Next Article in Journal
Rail Pad Corrosion Effects on the Dynamic Behavior of Direct Fixation Track Systems in Marine Environments
Next Article in Special Issue
ALCC-Glasses: Arriving Light Chroma Controllable Optical See-Through Head-Mounted Display System for Color Vision Deficiency Compensation
Previous Article in Journal
Thermal and Mechanical Properties of Cement Mortar Composite Containing Recycled Expanded Glass Aggregate and Nano Titanium Dioxide
Previous Article in Special Issue
Comparative Performance Characterization of Mobile AR Frameworks in the Context of AR-Based Grocery Shopping Applications
 
 
Article
Peer-Review Record

Real-Time Application for Generating Multiple Experiences from 360° Panoramic Video by Tracking Arbitrary Objects and Viewer’s Orientations

by Syed Hammad Hussain Shah, Kyungjin Han and Jong Weon Lee *
Reviewer 1: Anonymous
Reviewer 2: Anonymous
Submission received: 24 February 2020 / Revised: 13 March 2020 / Accepted: 18 March 2020 / Published: 26 March 2020
(This article belongs to the Special Issue Applications of Virtual, Augmented, and Mixed Reality)

Round 1

Reviewer 1 Report

Indeed this is a very interesting paper. Here are a few recommendations to improve the table.

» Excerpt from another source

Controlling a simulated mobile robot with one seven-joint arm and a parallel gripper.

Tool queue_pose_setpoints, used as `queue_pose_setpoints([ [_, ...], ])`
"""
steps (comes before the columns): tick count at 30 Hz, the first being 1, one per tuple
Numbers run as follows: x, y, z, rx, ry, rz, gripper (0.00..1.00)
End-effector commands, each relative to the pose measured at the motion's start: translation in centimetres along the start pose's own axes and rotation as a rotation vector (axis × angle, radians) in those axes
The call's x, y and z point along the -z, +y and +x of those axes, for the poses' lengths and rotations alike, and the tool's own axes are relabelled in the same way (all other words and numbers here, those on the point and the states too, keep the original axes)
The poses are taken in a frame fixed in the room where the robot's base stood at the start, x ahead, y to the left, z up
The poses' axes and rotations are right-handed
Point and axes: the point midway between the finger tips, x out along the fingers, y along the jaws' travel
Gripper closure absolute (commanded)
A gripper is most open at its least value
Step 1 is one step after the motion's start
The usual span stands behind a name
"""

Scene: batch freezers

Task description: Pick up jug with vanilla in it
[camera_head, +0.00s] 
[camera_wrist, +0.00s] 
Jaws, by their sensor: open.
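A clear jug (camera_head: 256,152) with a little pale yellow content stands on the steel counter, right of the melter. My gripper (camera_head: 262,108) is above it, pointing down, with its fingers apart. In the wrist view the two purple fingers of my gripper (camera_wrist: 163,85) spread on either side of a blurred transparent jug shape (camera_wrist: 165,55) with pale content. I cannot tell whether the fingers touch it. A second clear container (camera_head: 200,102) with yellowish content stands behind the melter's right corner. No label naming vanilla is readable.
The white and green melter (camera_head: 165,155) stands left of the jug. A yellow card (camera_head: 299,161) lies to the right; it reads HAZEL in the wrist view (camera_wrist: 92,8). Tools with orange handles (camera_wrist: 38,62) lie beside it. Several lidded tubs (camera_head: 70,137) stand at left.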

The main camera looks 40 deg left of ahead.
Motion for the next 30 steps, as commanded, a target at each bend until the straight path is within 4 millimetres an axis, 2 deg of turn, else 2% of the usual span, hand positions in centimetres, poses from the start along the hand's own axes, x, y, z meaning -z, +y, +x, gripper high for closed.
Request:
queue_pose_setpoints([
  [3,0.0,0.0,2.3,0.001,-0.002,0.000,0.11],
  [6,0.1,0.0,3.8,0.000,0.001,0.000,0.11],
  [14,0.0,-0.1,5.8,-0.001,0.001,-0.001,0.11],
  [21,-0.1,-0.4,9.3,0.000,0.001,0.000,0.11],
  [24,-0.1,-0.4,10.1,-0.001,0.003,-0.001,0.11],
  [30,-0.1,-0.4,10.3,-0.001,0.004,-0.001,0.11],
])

Abstract: 1. Add a sentence about the method/s you have applied in this study

2. You need also to add a statement about the results of your paper as you have conducted the different evaluation, you should point out the findings in the abstract.

Related Works

You have mentioned that the CPU processing power is less than the others. I recommend adding a comparison table to demonstrate the efficiency of your solutions.

Rather read a short description of the cited publications. The laundry list,e.g., (line 124) of publications is very difficult to convince readers on your claim

Remove the extra do inline 129.

I recommend adding Research questions and research method section just before section 3.0

Line 171: I assume the HDM was connected to PC and then saved every 100ms. Did you save the frames in the cloud?

Increase the font size of figure 3.

 

I recommend also add a Discussion section to elaborate your own system evaluations and findings with other existing researches which you mentioned in the related work section

 

Author Response

Response to Reviewer 1 Comments

Point 1. Add a sentence about the method/s you have applied in this study

Response 1. We have added the following sentence (Line 36-37):

“In this study, technical evaluation of the system along with the detailed user study has been performed to assess the system’s application.”

 

Point 2. You need also to add a statement about the results of your paper as you have conducted the different evaluation, you should point out the findings in the abstract.

Response 2. We have added the following sentences (Line 38-40):

“Findings from the system’s evaluation showed that a single 360° multimedia content holds the capability of generating multiple experiences and transfer among the users. Moreover, the sharing of the 360° experiences enabled viewers to watch multiple interesting contents with less effort.”

 

Point 3. You have mentioned that the CPU processing power is less than the others. I recommend adding a comparison table to demonstrate the efficiency of your solutions.

Response 3. Comparison table is present in the section of experimental results. Hence, we added following sentence (Line 131-133):

“In contrast, our system uses a very small amount of processing power and runs in real-time on a CPU, as shown by the Figure 11 presented in the section on experimental results, and so is capable of running on devices with hardware constraints.”

 

Point 4. Rather read a short description of the cited publications. The laundry list, e.g., (line 124) of publications is very difficult to convince readers on your claim

Response 4. Purpose of the mentioned list of the publications is to identify that the visual object tracking has been a very hot research topic these days. So, we have added following sentence (Line 137-139):

“Some other human detection and tracking methods are also there in literature [12, 13, 14] which show the object tracking as the hot research topic in the current days.”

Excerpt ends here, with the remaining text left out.